Sebentar kita coba buka lembaran Serat Wulangrehnya Sri Pakubuwana IV dalam pupuh Kinanthi, yaitu : Padha gulangen ing kalbu, ing sasmita amrih lantip, aja pijer mangan nendra, keprawiran den kaesthi, pesunen sariranira, sudanen dhahar lan guling. (Latih dan biasakanlah dalam hati nuranimu, agar peka terhadap pesan-pesan keutamaan, jangan hanya makan dan tidur, utamakan keperwiraanmu, kekang dan kendalikanlah ragamu, kurangi makan dan tidur).
Dadiya lakunireku, cegah dhahar lawan guling, lawan aja sukan-sukan, anganggowa sawatawis, ala watake wong suka, nyuda prayitnaning batin. (Jadilah lakumu, mencegah makan dan tidur, juga jangan larut dalam kegiatan bersenang-senang, bersikaplah serba secukupnya, buruk watak orang bersenang-senang, dapat mengurangi kewaspadaan batin).
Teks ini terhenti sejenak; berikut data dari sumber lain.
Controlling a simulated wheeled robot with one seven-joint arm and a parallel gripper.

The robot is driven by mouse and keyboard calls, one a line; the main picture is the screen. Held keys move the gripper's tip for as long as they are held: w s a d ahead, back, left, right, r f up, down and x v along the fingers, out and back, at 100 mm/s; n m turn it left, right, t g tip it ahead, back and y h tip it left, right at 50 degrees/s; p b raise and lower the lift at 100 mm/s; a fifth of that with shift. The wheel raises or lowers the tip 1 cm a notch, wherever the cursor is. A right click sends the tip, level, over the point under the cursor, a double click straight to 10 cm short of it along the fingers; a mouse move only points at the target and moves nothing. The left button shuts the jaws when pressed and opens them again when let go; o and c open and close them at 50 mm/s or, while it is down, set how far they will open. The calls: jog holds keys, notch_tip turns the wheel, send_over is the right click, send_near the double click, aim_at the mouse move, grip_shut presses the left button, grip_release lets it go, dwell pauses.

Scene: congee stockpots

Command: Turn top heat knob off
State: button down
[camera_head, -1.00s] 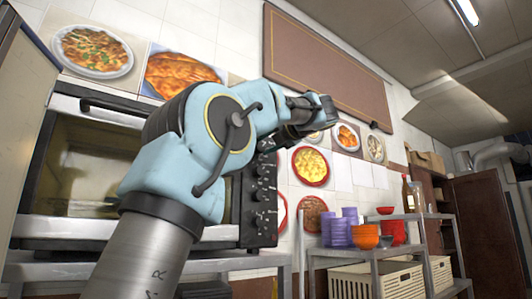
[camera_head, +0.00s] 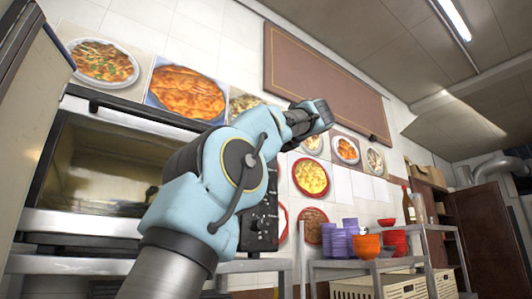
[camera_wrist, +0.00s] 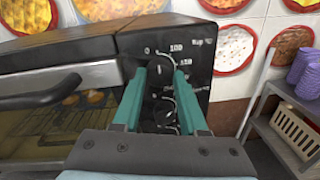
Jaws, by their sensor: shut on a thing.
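The oven's control panel (camera_wrist: 190,72) is dark with pale dial marks and a column of knobs. In the wrist view, my gripper's (camera_wrist: 151,66) two green fingers reach the upper part of the panel. They are closed around the top heat knob, just below the "0" and "100" marks; the fingers hide most of that knob. A lower knob (camera_wrist: 163,114) shows between the fingers, nearer the palm. In the head view, the panel (camera_head: 263,222) is partly behind my arm, and the fingers cannot be made out.
The oven door handle (camera_wrist: 40,97) juts out left of my gripper. Right of the oven, a metal rack (camera_head: 335,264) holds purple cups (camera_head: 338,243) and orange bowls (camera_head: 367,246). Food pictures (camera_head: 311,177) hang flat on the tiled wall behind.

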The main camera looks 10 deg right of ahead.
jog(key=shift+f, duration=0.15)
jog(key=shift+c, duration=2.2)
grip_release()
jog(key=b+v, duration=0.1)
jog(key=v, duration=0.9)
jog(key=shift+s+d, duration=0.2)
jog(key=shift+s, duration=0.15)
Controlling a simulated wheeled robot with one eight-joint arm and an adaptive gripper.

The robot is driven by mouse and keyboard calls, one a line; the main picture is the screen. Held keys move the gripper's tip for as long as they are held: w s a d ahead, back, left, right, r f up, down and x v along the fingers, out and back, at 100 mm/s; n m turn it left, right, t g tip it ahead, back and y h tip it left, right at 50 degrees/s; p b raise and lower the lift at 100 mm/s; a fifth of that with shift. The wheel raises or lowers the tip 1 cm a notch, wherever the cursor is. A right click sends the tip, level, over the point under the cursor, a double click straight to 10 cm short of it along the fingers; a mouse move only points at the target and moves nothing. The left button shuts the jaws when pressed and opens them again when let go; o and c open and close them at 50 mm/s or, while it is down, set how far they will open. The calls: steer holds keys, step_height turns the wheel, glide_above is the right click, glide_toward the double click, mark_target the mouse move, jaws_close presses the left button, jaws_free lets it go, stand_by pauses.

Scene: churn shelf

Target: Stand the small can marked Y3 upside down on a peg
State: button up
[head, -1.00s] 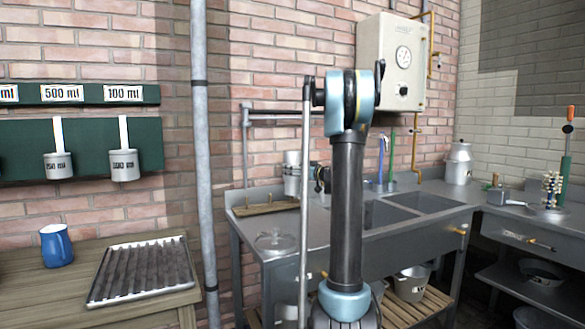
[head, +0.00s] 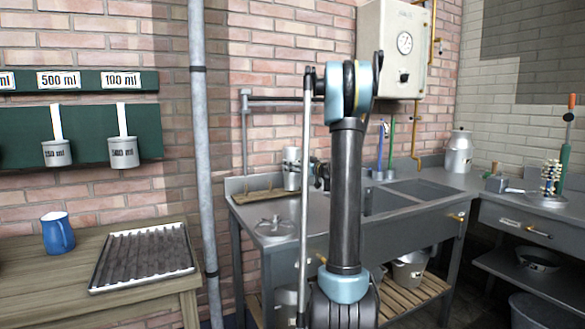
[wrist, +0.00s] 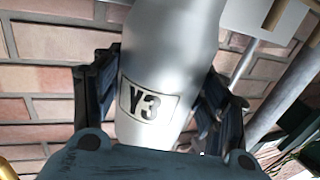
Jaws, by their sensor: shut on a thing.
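The small can is silver and metal. In the wrist view it shows its framed Y3 label (wrist: 150,103), which reads upright in that picture. My gripper (wrist: 160,120) is shut on the can (wrist: 170,70), with a dark finger on each side of it. In the head view the can (head: 291,170) is held above the sink's left drainboard, just right of a wooden peg rack (head: 258,196). My gripper (head: 318,175) there is partly hidden behind my arm. The rack's pegs are too small to tell apart, and the can looks apart from them.
A round metal lid-like thing (head: 275,228) lies on the drainboard in front of the rack. A grey pipe (head: 202,150) stands at left. The sink basins (head: 400,195) are at right, with a large metal churn (head: 459,152) behind. The brick wall rises close behind the rack.

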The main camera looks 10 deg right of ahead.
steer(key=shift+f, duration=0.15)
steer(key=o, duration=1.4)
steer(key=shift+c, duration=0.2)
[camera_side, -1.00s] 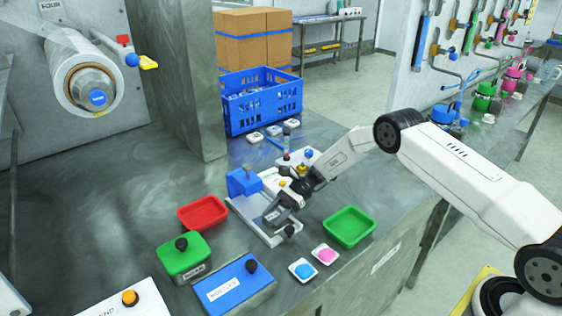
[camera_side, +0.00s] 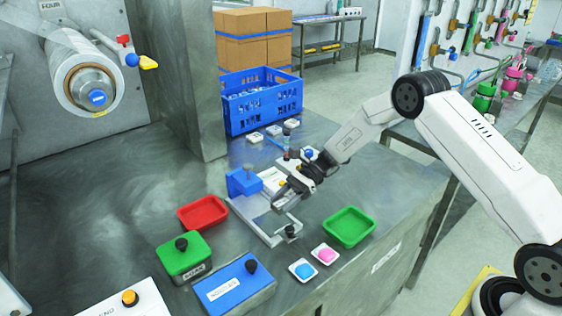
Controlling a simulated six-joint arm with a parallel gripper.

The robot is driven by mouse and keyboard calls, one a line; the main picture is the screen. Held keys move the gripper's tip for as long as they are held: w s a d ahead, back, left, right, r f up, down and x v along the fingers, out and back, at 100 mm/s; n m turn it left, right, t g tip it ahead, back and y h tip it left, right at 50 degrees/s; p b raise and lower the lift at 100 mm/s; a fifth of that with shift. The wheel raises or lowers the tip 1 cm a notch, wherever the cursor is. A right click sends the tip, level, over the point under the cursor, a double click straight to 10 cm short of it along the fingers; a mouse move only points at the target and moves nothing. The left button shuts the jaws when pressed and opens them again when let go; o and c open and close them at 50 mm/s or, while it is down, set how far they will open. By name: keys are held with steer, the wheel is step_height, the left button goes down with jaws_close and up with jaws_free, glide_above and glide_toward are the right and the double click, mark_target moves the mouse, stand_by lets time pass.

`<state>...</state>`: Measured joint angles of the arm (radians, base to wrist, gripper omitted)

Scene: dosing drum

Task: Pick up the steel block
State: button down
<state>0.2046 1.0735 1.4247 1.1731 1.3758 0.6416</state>
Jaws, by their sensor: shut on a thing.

Saripati edukasi dari Kinanti di atas adalah sebuah upaya merebut budaya pengendalian diri untuk membasmi korupsi.
Barangkali kita bisa meneladani track record para tokoh, seperti Ratu Shima (Kalingga) dikenal adil dalam perkara hukum. Yang bersalah, baik rakyat, punggawa, maupun putra sendiri, bila bersalah dihukum setimpal. Ratu Shima merelakan hukuman potong tangan putranya karena mencuri uang.
Kemudian, Sri Sultan Hamengkubuwono IX. Dari mulai kebijakannya membangun Selokan Mataram untuk irigasi dan menghindari kerja paksa (romusha) masa penjajahan Jepang, bahkan saat ditilang polisi pun ia pun tak mau menyuapnya, dll.
Start Now
Sosok teladan lain, yakni Pangeran Diponegoro yang menampar Patih Yogyakarta saat itu, Danurejo IV, dengan selopnya. Amarah Diponegoro itu, dipicu karena Danurejo berlaku korup dan menyalahgunakan kewenangan sebagai Patih. Danurejo memutus suatu kasus berdasarkan upeti yang paling banyak diberikan oleh pihak yang berperkara.